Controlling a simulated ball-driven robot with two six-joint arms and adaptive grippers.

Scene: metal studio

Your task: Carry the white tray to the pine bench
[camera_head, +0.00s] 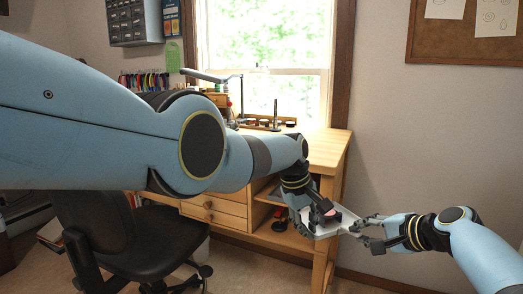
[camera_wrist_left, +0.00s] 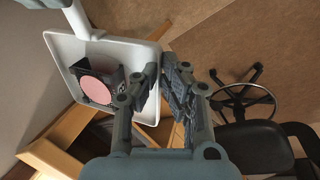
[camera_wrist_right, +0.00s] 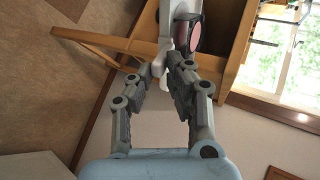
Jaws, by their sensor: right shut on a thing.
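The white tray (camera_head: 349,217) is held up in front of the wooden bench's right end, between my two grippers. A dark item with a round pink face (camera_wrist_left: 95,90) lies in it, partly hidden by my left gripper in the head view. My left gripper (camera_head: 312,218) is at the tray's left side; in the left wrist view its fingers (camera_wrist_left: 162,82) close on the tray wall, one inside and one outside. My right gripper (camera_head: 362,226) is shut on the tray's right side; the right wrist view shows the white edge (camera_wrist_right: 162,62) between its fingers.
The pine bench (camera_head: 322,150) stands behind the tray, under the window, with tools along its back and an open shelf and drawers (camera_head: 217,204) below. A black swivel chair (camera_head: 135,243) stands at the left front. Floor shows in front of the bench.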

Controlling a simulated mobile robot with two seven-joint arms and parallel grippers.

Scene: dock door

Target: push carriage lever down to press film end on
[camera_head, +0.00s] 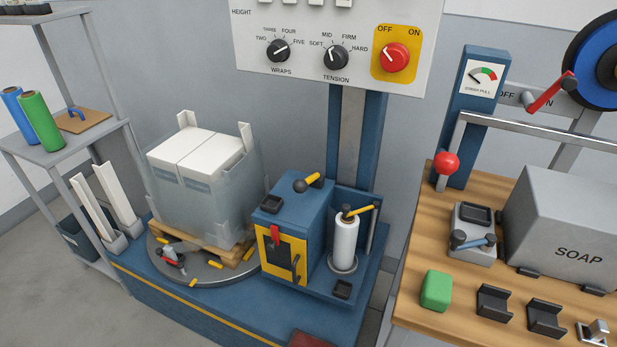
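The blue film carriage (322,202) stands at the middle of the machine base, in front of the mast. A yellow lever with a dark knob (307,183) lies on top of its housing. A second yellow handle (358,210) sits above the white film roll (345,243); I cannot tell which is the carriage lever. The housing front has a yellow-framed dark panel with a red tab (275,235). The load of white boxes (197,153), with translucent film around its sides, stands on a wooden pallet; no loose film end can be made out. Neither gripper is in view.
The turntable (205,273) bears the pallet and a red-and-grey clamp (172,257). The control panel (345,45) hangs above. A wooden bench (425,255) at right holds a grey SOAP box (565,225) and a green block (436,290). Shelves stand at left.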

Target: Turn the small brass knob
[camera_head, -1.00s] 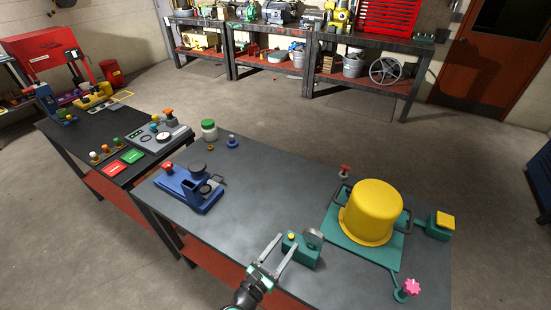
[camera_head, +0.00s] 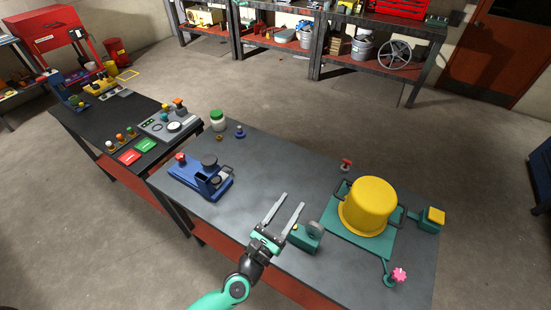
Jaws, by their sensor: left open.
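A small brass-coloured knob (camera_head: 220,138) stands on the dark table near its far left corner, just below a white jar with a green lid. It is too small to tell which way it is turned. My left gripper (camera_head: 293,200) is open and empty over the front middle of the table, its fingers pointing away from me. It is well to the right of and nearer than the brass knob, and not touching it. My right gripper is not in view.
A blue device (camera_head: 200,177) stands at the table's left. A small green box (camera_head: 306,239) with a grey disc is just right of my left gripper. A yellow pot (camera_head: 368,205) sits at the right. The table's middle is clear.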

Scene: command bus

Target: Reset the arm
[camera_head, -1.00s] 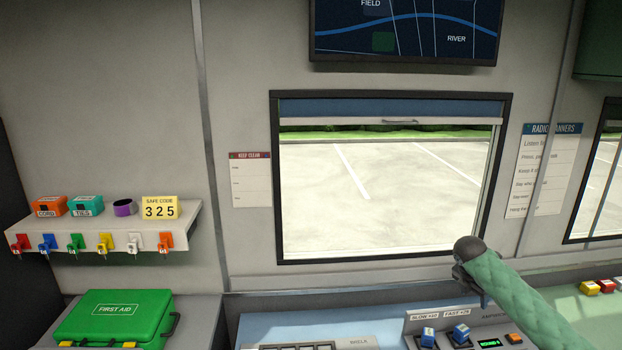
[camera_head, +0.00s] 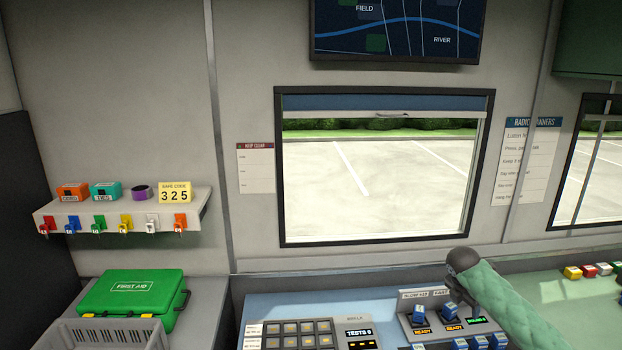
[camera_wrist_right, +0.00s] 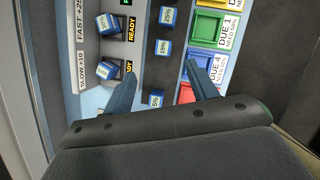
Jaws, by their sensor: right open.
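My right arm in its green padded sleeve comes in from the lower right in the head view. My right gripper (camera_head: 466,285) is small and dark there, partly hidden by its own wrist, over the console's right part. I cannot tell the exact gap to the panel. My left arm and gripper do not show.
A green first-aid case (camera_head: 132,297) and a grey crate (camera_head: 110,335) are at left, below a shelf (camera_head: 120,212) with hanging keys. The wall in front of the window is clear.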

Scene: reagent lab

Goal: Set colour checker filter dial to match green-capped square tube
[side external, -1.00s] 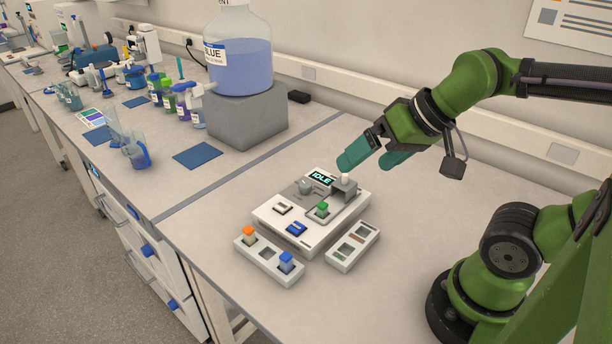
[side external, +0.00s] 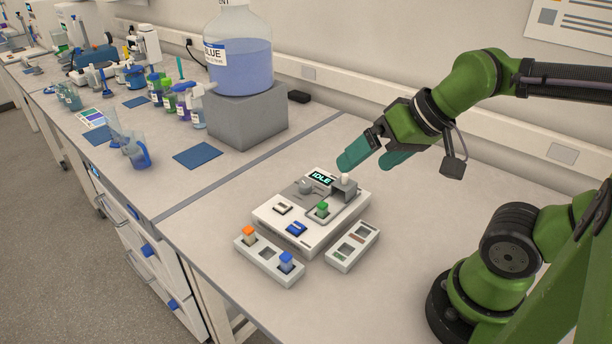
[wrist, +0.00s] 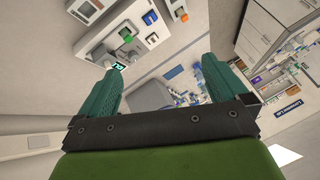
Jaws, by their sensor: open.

**Problem description**:
Do not include the pictures. Quote only the lines from the line with "Target: Turn the small brass knob" through the end of the material, both ends included, exactly.

**Task response**:
Target: Turn the small brass knob
[camera_head, -1.00s] 
[camera_head, +0.00s] 
Jaws, by their sensor: left open.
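A small brass-coloured knob (camera_head: 220,138) stands on the dark table near its far left corner, just below a white jar with a green lid. It is too small to tell which way it is turned. My left gripper (camera_head: 293,200) is open and empty over the front middle of the table, its fingers pointing away from me. It is well to the right of and nearer than the brass knob, and not touching it. My right gripper is not in view.
A blue device (camera_head: 200,177) stands at the table's left. A small green box (camera_head: 306,239) with a grey disc is just right of my left gripper. A yellow pot (camera_head: 368,205) sits at the right. The table's middle is clear.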

Scene: command bus

Target: Reset the arm
[camera_head, -1.00s] 
[camera_head, +0.00s] 
[camera_wrist_right, +0.00s] 
Jaws, by their sensor: right open.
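My right arm in its green padded sleeve comes in from the lower right in the head view. My right gripper (camera_head: 466,285) is small and dark there, partly hidden by its own wrist, over the console's right part. I cannot tell the exact gap to the panel. My left arm and gripper do not show.
A green first-aid case (camera_head: 132,297) and a grey crate (camera_head: 110,335) are at left, below a shelf (camera_head: 120,212) with hanging keys. The wall in front of the window is clear.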

Scene: reagent lab

Goal: Set colour checker filter dial to match green-capped square tube
[side external, -1.00s] 
[side external, +0.00s] 
[wrist, +0.00s] 
Jaws, by their sensor: open.

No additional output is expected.